Before MICHAEL Y. SCUDDER, Circuit Judge AMY J. ST. EVE, Circuit Judge JOSHUA P. KOLAR, Circuit Judge
ORDER
Robert Dorgay sued individuals from the City of Milwaukee police Department, the Milwaukee County District Attorney's office, and the Wisconsin Department of Corrections (probation wing), alleging that they conspired to violate his constitutional rights when they arrested and prosecuted him. See 42 U.S.C. § 1983. The district court dismissed several claims at screening for being untimely or insufficiently pled, and later entered judgment on the pleadings on statute-of-limitations grounds. We affirm.
Dorgay, a Wisconsin prisoner, filed a federal complaint alleging constitutional violations in connection with the administration of his state probation, an arrest, and his prosecution on multiple state charges. We accept his factual allegations as true at the pleadings stage. See Lisby v. Henderson, 74 F.4th 470, 472 (7th Cir. 2023). Dorgay alleges that, in June 2014, his girlfriend falsely reported that he had assaulted her, and his probation agent (then, Brenda Muench), while investigating, misrepresented facts, manufactured evidence, and submitted false statements to police officers and the court supervising his probation. Dorgay complained to the probation office about Muench's misconduct and her supervisor's failure to discipline her, but no action was taken. On November 21, 2014, the court revoked his probation and imposed a yearlong sentence.
After his release on August 19, 2015, Dorgay was arrested again on August 26 for violating the terms of his probation. According to the complaint, Dorgay's probation officer at the time (Chad Schepp), falsified a violation report that led to his arrest by Milwaukee police officer Michael Dedrich, during which some officers kicked him and slammed his face into the ground, and others did not intervene. After the arrest, Dorgay was criminally charged with resisting arrest and bail jumping, based at least in part on Dedrich's falsified police report. Dorgay insists that Dedrich and the other police officers lied to the court during hearings on these charges, failed to report the use of force to their supervisors, and misrepresented facts during an internal investigation.

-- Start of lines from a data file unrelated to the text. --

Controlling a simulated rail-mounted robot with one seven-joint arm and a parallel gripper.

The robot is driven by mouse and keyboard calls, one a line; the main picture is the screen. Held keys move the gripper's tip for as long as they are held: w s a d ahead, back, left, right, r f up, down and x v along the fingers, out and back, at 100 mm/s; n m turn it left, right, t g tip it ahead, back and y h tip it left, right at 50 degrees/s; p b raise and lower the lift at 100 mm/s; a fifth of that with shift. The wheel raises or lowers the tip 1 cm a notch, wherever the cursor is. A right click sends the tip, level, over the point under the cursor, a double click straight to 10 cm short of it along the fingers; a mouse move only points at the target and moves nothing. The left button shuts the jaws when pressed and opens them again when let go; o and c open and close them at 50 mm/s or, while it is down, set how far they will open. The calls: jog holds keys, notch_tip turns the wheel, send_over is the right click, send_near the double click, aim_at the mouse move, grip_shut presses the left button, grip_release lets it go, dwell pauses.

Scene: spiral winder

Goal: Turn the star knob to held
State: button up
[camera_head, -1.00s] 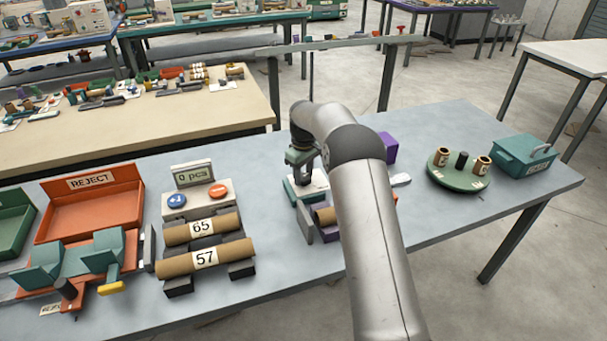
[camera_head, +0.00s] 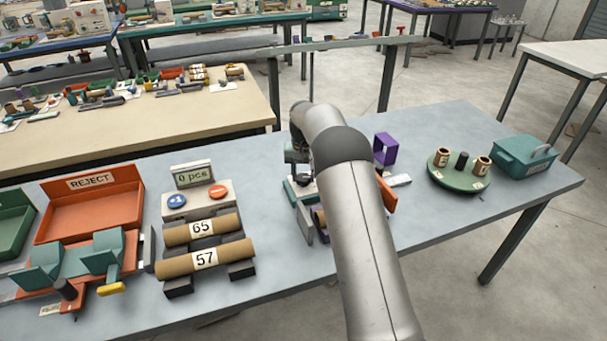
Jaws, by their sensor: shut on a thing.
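My gripper (camera_head: 299,172) is at the winder fixture (camera_head: 308,232) in the middle of the table, low over its back part. It is shut on a small part there that I take to be the star knob. The knob itself is hidden by the gripper and my wrist, so its setting cannot be read. The fixture shows a grey upright plate and a pale label. A brown tube lies in it, partly behind my arm. An orange plate (camera_head: 387,195) shows to the right of my arm.
Tubes marked 65 (camera_head: 180,236) and 57 (camera_head: 178,267) lie on a rack left of the fixture, before a counter box (camera_head: 197,199) reading 0 pcs. An orange REJECT tray (camera_head: 60,219) is further left. At right are a purple frame (camera_head: 392,148), green turntable (camera_head: 440,180) and teal box (camera_head: 510,155).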

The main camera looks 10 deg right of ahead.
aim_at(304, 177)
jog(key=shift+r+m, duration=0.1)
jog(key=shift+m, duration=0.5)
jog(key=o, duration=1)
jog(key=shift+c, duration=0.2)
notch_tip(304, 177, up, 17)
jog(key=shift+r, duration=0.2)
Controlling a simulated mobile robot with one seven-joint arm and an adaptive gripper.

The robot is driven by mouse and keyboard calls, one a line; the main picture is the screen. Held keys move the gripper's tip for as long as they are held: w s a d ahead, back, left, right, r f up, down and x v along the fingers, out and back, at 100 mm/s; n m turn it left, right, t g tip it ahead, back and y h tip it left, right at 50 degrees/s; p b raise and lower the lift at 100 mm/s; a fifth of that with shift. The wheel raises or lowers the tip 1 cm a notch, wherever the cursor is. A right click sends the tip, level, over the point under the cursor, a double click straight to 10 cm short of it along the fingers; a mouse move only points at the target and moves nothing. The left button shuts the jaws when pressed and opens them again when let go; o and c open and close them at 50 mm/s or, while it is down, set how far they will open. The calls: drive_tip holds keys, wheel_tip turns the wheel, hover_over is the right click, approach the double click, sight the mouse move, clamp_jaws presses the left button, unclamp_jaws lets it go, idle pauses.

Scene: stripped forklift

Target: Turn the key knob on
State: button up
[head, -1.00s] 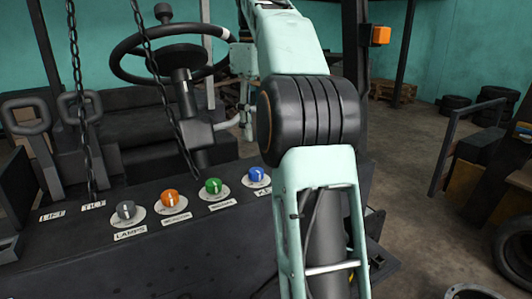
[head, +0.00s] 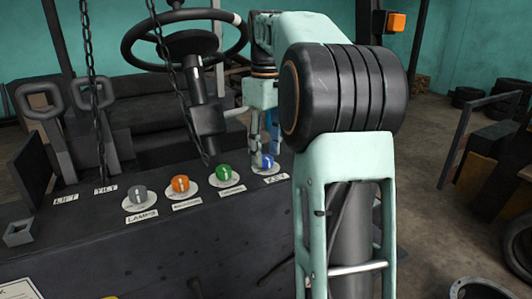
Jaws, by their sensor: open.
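The key knob (head: 266,161) is the blue knob on a white round plate, at the right end of the row on the dark panel (head: 190,235), above the label KEY. My gripper (head: 265,154) points down at the blue knob and is open. Its fingers reach down to the knob and overlap it in the view. I cannot tell whether they touch it. The gripper hides part of the knob, so the way its pointer faces is not clear.
Left of it stand a green knob (head: 224,174), an orange knob (head: 180,185) and a grey knob (head: 140,194). The steering wheel (head: 186,38) and hanging chains (head: 102,140) are behind and left. Two levers (head: 40,100) stand at the far left.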

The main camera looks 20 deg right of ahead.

Eventually Dorgay went to trial on all pending charges: domestic violence, bail jumping, and resisting arrest. On the second day of trial, July 26, 2016, Dorgay had a "scheduled office visit" with Schepp, his probation officer. He arrived twenty minutes early. About ten minutes after his scheduled appointment time, he called Schepp, who "deliberately refused to see him." Schepp told him not to leave before they met, or he could be returned to prison. Dorgay overheard secretaries say that the prosecutor overseeing his trial had directed Schepp to delay Dorgay from attending the trial. After waiting some more, he overheard that the police officers were on their way to arrest him, so he left the probation office. But he did not go to the courthouse to attend his trial; instead, he removed his GPS monitor and fled.
The trial proceeded without Dorgay. On July 29, 2016, the jury found him guilty of various domestic abuse charges, including second-degree sexual assault/use of force, strangulation and suffocation, false imprisonment, intimidating a victim, and battery.
The jury acquitted him of the two charges arising from the August 2015 arrest. Dorgay asserts that his convictions resulted from the false testimony of witnesses.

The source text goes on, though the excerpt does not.